TASK OBJECTIVE
What number of lines in the material contain the word "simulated"? Give that number alone.

STORED DATA
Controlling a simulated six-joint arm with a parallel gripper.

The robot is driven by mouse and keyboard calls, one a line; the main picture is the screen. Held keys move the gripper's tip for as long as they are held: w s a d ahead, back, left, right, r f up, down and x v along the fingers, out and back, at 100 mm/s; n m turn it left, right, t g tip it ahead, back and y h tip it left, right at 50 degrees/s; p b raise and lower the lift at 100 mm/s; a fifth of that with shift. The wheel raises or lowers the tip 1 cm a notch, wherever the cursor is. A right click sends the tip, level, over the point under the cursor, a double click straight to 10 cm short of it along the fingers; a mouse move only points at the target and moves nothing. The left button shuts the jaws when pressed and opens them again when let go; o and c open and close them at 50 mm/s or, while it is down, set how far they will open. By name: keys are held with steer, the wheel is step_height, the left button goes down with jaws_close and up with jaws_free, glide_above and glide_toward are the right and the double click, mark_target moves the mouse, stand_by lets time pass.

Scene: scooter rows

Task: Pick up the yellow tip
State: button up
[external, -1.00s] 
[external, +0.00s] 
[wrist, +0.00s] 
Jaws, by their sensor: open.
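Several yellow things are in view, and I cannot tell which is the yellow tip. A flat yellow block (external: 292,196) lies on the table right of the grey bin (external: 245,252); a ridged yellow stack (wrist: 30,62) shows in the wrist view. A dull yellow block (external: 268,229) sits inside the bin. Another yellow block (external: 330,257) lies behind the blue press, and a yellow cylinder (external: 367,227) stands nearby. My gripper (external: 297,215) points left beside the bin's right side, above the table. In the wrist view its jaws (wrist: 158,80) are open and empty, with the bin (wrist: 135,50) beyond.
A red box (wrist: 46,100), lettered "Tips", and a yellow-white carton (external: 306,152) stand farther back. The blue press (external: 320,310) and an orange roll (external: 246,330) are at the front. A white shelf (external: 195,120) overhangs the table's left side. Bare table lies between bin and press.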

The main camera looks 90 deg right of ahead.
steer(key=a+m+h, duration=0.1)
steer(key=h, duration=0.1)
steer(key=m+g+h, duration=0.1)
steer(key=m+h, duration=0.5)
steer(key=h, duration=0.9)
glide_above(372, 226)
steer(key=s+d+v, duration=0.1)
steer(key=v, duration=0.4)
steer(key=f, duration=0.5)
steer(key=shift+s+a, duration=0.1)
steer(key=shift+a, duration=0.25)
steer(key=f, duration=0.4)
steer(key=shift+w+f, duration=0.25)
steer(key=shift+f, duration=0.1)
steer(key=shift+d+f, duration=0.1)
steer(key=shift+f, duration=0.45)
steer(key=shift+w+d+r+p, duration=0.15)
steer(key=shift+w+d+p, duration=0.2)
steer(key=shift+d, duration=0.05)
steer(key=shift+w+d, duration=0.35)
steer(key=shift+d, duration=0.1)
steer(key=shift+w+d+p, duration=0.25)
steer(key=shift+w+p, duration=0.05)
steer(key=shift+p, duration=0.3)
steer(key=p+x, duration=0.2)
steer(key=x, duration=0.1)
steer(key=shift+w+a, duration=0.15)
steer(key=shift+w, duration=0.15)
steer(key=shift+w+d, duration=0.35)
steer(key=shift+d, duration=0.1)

---

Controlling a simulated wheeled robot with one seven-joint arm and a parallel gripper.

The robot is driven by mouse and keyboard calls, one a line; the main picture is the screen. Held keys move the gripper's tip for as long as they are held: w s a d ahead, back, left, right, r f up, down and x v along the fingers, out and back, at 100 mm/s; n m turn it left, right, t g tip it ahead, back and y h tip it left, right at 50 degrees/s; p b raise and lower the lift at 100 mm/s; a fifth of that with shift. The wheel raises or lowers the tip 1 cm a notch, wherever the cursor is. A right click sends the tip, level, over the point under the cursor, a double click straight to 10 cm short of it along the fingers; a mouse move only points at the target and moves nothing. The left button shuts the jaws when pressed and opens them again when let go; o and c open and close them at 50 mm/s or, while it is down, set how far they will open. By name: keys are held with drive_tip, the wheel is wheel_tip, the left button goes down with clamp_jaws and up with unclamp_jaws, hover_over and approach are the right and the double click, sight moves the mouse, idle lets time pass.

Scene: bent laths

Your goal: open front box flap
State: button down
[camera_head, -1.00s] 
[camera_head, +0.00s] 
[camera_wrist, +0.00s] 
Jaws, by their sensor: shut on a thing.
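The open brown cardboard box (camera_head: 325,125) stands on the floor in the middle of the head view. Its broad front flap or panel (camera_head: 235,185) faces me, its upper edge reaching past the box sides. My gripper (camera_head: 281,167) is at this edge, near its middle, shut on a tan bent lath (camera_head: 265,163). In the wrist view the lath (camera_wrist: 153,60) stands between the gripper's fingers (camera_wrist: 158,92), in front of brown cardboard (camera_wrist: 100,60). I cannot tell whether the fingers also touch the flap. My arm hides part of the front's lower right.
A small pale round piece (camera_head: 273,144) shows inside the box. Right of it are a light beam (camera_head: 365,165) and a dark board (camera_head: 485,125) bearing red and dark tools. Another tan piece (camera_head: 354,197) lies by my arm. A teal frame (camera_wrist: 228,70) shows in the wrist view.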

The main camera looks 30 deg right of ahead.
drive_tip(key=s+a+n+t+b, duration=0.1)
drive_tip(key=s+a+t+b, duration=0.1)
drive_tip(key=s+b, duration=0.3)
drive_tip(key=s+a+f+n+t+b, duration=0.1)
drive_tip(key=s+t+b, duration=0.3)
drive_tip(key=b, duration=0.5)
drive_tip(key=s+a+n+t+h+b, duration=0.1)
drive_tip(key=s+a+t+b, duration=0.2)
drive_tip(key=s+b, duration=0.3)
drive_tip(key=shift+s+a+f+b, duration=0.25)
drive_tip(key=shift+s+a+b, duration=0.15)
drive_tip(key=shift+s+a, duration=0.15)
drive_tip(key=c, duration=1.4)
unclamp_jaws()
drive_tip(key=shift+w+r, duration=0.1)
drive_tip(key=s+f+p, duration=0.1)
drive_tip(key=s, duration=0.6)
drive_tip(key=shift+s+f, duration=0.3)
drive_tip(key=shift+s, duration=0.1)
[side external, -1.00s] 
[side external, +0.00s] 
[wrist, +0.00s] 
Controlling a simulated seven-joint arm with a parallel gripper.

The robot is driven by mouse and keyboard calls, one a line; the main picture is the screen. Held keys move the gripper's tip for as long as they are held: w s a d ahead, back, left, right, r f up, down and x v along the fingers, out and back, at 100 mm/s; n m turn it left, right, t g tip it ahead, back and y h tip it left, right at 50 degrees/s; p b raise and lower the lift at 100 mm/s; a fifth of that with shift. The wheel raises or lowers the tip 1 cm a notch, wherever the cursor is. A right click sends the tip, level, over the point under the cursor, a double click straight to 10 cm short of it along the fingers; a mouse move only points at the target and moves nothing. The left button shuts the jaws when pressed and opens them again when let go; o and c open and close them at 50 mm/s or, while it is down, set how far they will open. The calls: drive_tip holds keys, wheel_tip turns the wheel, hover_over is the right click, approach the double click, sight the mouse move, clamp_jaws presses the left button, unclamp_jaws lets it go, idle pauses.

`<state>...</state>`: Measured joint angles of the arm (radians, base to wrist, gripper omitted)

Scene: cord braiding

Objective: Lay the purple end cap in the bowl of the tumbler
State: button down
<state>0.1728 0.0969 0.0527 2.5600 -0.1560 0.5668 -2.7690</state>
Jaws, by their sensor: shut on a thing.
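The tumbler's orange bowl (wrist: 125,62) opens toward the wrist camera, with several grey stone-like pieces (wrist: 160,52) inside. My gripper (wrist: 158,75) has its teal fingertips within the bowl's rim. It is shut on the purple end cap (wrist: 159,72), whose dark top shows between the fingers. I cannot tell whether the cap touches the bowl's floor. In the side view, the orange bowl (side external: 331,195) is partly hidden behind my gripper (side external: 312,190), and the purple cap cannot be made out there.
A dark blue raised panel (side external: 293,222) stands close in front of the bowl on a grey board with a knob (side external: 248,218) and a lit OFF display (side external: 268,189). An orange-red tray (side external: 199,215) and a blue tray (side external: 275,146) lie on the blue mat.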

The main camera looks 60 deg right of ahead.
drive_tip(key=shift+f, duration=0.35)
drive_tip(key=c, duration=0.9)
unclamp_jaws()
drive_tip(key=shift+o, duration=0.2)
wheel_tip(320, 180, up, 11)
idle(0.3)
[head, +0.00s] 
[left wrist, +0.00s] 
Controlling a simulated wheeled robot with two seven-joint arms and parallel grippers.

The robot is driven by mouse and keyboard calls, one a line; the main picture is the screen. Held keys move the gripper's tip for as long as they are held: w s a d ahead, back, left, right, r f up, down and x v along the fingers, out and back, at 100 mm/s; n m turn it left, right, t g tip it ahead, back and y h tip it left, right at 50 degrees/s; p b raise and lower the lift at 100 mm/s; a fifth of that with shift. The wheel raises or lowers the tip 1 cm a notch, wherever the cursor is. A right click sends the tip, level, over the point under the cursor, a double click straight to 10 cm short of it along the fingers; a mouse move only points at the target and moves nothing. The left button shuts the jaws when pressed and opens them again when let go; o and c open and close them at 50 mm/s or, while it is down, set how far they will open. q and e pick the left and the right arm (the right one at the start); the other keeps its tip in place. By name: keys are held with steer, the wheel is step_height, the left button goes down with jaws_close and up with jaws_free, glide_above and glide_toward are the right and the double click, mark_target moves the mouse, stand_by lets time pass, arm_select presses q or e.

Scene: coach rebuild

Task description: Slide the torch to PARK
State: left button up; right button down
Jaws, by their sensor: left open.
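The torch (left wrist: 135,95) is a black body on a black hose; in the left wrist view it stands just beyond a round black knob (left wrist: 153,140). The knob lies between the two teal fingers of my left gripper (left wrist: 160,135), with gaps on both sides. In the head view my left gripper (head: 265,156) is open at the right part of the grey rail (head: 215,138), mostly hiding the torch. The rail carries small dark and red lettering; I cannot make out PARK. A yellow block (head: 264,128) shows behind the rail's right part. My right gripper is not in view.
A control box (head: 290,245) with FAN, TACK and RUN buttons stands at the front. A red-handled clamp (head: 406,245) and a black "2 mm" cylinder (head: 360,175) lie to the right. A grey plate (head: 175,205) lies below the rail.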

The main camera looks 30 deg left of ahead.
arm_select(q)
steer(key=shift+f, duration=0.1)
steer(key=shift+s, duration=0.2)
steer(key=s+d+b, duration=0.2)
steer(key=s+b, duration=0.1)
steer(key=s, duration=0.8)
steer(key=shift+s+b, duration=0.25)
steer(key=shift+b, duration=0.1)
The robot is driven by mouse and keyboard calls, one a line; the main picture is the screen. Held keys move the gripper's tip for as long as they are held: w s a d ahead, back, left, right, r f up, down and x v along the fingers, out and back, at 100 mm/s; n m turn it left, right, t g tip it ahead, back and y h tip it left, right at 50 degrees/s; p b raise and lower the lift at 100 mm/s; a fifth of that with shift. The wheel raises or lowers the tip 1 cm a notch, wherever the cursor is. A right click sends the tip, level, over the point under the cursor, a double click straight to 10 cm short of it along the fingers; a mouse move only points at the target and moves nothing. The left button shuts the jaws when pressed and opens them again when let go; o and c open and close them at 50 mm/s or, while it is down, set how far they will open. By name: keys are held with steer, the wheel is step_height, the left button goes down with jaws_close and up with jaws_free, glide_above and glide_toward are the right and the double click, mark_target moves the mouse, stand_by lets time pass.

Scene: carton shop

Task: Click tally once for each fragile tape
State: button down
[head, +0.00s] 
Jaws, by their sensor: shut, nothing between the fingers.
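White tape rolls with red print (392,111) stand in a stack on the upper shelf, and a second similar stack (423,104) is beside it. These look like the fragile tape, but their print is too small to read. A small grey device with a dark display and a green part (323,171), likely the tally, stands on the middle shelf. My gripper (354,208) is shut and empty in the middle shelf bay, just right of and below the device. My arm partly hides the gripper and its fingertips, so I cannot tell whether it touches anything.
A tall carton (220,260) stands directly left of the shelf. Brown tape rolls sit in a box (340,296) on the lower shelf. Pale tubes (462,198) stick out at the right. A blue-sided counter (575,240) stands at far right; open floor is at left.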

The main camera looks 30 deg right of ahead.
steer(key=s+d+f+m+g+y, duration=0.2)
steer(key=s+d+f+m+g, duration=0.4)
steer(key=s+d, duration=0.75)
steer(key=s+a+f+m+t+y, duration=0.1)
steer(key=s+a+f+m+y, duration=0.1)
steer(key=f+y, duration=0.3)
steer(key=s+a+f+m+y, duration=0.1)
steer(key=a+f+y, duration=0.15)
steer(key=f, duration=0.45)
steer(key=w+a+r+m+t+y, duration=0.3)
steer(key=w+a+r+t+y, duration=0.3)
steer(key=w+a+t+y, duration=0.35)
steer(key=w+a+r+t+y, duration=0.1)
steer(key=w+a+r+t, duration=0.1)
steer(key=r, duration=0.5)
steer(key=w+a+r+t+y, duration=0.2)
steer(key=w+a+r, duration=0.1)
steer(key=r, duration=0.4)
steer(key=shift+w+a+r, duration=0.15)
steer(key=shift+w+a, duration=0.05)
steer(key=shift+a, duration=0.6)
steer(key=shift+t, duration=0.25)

* * *

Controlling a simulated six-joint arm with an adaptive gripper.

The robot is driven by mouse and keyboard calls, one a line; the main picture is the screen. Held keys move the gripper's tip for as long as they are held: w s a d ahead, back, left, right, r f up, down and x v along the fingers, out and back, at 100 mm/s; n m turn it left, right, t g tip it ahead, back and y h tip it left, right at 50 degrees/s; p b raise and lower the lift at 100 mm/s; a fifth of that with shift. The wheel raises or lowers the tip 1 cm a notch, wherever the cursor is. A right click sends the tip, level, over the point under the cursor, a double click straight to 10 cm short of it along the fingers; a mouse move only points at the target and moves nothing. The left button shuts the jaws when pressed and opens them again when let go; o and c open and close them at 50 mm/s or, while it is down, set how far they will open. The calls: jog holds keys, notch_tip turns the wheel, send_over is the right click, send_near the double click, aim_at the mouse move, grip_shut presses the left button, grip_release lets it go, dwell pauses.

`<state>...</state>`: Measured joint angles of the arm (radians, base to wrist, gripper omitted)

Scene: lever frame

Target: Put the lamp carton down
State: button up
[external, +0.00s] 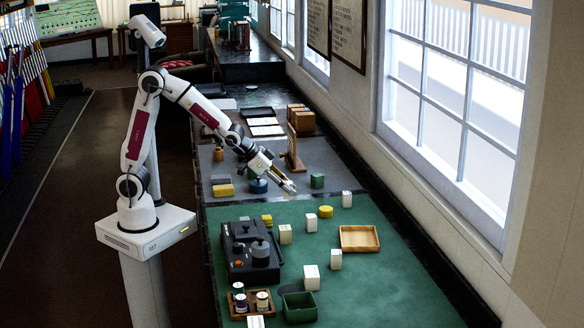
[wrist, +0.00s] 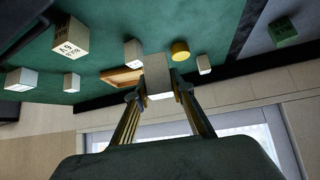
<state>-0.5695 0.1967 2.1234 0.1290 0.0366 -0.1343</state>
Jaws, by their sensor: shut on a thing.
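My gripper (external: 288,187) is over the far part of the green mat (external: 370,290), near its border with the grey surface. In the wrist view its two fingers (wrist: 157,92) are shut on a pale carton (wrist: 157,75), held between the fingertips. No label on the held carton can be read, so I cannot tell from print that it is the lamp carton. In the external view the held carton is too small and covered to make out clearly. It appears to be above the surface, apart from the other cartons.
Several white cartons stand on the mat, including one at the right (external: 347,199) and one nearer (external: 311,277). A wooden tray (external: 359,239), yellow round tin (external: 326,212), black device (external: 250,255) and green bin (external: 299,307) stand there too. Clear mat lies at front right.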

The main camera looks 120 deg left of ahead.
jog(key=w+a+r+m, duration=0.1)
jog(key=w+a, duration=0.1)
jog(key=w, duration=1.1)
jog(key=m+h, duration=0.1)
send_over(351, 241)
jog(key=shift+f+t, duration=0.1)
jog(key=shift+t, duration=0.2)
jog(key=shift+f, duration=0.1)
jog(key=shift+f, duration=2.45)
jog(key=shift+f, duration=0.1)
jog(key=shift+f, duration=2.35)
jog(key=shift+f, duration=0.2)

COMPLETED TASK
5